* EXERCISE: Restate verbatim the lines between the one holding "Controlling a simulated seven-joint" and the one holding "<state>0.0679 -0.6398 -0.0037", both included, and no others.

———

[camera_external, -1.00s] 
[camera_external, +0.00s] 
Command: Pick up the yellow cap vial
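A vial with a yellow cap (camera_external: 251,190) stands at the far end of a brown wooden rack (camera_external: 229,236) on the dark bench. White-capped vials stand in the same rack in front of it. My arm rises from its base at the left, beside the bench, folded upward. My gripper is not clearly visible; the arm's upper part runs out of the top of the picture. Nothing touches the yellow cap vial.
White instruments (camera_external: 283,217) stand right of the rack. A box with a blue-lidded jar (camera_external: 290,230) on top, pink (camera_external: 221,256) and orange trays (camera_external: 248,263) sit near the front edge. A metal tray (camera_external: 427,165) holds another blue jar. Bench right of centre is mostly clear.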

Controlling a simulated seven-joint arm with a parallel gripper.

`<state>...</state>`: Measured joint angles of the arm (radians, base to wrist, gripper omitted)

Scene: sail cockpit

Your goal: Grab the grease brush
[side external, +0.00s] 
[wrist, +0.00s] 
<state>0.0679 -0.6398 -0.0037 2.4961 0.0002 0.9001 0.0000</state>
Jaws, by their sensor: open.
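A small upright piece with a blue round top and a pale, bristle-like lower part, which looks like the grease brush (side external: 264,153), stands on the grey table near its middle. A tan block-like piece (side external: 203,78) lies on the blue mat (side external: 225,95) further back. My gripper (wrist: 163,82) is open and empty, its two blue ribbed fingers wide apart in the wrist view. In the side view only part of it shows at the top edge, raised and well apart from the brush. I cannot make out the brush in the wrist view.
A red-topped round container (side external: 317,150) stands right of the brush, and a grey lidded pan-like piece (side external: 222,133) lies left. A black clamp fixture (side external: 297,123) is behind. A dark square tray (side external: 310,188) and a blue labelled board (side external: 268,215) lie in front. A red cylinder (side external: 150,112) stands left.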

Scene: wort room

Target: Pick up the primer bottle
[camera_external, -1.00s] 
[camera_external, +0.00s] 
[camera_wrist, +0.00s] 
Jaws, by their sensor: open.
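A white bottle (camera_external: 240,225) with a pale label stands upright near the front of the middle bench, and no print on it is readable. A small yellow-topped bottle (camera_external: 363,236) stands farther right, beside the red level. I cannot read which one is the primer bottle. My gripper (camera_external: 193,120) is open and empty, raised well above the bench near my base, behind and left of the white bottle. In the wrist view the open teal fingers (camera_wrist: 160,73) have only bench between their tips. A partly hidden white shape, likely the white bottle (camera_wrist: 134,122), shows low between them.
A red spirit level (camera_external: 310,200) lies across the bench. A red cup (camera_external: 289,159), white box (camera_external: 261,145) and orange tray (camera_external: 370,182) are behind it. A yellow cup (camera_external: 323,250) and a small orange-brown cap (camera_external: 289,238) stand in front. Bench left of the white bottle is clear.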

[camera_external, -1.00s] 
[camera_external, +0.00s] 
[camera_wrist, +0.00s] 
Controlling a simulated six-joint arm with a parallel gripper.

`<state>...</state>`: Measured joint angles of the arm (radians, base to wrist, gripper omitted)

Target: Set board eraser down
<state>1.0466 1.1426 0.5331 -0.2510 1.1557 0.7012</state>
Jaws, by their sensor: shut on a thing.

———

* RESPONSE BELOW:
Controlling a simulated seven-joint arm with a parallel gripper.

`<state>...</state>`: Measured joint angles of the arm (radians, base to wrist, gripper omitted)

Scene: sail cockpit

Your goal: Grab the grease brush
[side external, +0.00s] 
[wrist, +0.00s] 
<state>0.0679 -0.6398 -0.0037 2.4961 0.0002 0.9001 0.0000</state>

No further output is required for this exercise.